Your right as an EU citizen to stay in an EU country

The European Union treaties give certain rights to EU citizens throughout the EU. Essentially, they confer the right to study, look for work and work in any EU country.

These treaties have now been extended to the European Economic Area which, after the latest expansion in the EU now covers the EU and Norway, Iceland and Liechtenstein. It is possible that some of the Eastern European countries that are negotiating to join the EU may gain EEA status first but that it is not certain.

They go on to explain how those rights are to be granted and what the limits are. I'm not an expert on the provisions as they affect studying but I will comment on those that affect work.

First of all, to consider the right to look for work. If you spend up to three months in any EU country, you can claim to be looking for work and you will be allowed to stay simply as a result of making that claim. You may stay for longer provided that you can demonstrate that you are actually looking for work and that you have a reasonable expectation of finding work in a short period of time.

As far as work itself goes, if you can find a job you can stay for as long as you can keep it.

These rights are extended so that you are allowed to bring your dependants with you.
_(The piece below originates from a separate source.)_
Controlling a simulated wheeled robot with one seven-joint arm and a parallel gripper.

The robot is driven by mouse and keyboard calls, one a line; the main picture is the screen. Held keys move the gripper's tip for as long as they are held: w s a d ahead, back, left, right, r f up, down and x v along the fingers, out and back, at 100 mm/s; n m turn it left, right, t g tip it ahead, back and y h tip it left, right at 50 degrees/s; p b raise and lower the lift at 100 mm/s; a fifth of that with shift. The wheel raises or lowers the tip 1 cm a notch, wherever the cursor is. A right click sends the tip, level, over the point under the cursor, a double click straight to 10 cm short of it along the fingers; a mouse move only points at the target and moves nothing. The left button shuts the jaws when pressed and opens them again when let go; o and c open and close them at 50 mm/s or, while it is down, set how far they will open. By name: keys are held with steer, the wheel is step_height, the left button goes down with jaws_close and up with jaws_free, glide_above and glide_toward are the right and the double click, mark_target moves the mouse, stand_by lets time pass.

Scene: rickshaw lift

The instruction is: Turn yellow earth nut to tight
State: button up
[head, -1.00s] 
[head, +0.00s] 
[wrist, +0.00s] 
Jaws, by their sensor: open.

Your dependants are also allowed to work. Your dependants certainly include your spouse and your children or step children. At the discretion of your host country, they may include elderly parents or a partner who is not your spouse. The latter would only be the case if some reason prevented you from marrying.
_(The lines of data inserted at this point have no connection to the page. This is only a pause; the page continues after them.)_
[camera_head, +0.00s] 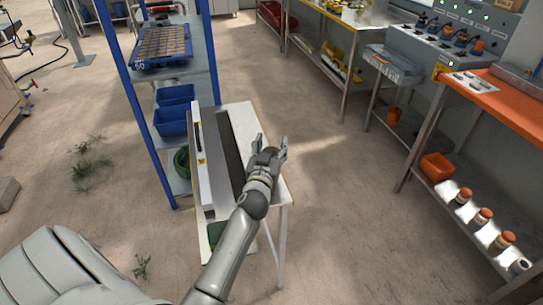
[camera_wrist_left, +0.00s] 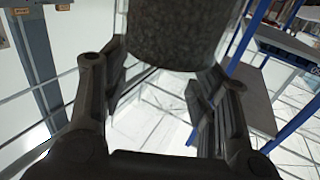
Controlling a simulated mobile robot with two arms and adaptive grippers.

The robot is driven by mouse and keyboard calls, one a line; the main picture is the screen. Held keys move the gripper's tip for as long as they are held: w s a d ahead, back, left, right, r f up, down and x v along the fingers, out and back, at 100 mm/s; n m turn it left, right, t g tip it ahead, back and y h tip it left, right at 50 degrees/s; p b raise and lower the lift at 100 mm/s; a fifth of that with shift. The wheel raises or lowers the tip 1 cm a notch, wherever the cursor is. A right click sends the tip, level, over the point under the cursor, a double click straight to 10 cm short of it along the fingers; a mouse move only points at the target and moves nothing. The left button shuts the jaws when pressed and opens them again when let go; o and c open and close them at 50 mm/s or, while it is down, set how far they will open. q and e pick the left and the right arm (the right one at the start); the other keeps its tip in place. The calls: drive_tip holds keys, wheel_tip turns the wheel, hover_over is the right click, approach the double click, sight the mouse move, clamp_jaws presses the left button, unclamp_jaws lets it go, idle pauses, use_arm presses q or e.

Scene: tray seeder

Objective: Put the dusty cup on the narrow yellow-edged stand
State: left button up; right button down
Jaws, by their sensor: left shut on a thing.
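The dusty cup (camera_wrist_left: 178,32) is a grey, speckled round body at the top of the left wrist view, between the fingers of my left gripper (camera_wrist_left: 160,75). The gripper is shut on it. In the head view my left gripper (camera_head: 270,146) reaches over the right side of the narrow yellow-edged stand (camera_head: 244,119). The stand has a pale top with a dark strip along it. I cannot make out the cup clearly in the head view, nor the height of the gripper above the top. My right gripper is out of view.
A blue-framed rack (camera_head: 212,75) with blue bins (camera_head: 172,122) stands close on the left of the stand. An orange-topped bench (camera_head: 496,92) is at the right, with jars (camera_head: 481,217) on its lower shelf. Open floor (camera_head: 335,185) lies between.

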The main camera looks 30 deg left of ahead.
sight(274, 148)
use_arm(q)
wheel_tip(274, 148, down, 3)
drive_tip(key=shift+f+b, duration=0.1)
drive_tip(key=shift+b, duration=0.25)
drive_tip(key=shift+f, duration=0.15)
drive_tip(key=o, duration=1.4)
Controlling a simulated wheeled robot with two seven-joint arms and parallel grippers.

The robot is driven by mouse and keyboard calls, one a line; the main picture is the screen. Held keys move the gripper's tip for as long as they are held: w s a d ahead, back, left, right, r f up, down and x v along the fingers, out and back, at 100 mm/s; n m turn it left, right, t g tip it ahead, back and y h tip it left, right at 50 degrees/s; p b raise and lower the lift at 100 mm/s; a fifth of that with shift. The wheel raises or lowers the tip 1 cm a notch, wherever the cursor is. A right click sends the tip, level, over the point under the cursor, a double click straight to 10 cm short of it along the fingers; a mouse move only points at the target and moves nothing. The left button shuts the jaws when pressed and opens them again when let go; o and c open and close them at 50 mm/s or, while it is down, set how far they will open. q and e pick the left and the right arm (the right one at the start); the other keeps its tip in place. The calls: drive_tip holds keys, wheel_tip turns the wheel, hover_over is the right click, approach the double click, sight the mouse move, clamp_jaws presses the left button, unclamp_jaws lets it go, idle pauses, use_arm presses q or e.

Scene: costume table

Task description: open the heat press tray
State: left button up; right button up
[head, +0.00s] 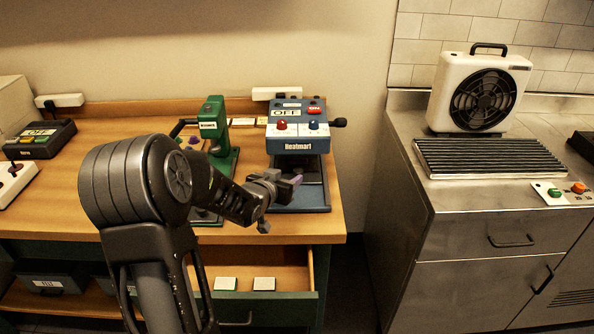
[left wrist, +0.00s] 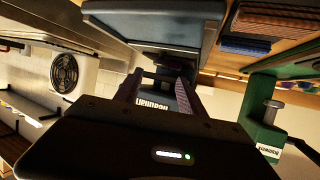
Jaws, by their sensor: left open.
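The heat press (head: 299,130) is a blue-grey machine near the right end of the wooden table, with a red and a white knob, an OFF display and a black side knob. Its blue tray or base (head: 302,207) juts out below the head; how far the tray is out I cannot tell. My left gripper (head: 287,186) is in front of the press, over the tray area, and hides part of it. In the left wrist view the picture is turned over: the gripper's fingers (left wrist: 158,85) are apart, the press label (left wrist: 152,104) shows between them, and a blue panel (left wrist: 155,22) is above. Contact is unclear.
A green press (head: 216,135) stands just left of the heat press. An open drawer (head: 292,268) with two pale tiles juts out below the table. A metal counter with a fan (head: 480,95) is at the right, past a gap. Control boxes (head: 40,138) sit at the left.

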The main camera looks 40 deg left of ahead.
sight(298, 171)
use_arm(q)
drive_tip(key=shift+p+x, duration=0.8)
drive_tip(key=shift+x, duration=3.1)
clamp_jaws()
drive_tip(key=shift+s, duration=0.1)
The main restriction on the rights is that you or your dependants may be excluded if your presence is a threat to good public order or if your dependants canno be adequatedly housed and provided for without recourse to public funds. Also, a man may not bring in more than one wife at one time!

Switzerland recently agreed to sign up for these same freedom of movement rules. However, they will not come into force immediately and even when they do, the Swiss have reserved the right to close their borders again if they suffer from substantial immigration.